Exercise description. Exactly as they appear, copy the lines of the listing from the one containing "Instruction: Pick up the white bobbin" through the final line, both included, and nothing else.

Supplied material.

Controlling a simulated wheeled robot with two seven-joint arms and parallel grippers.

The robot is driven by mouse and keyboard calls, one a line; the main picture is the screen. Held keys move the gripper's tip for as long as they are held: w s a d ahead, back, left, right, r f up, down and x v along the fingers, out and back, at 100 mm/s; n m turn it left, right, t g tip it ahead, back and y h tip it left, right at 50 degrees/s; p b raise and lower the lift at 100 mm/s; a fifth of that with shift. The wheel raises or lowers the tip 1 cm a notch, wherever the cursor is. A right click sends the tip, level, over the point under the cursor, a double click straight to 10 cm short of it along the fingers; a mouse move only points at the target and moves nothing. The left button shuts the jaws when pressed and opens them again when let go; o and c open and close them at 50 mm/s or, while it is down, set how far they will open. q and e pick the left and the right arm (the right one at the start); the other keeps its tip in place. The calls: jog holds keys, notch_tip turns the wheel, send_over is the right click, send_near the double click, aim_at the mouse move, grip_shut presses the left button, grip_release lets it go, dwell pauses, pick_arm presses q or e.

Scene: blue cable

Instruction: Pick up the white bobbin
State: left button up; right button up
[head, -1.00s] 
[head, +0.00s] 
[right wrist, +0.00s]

Written answer.
Instruction: Pick up the white bobbin
State: left button up; right button up
[head, -1.00s] 
[head, +0.00s] 
[right wrist, +0.00s]

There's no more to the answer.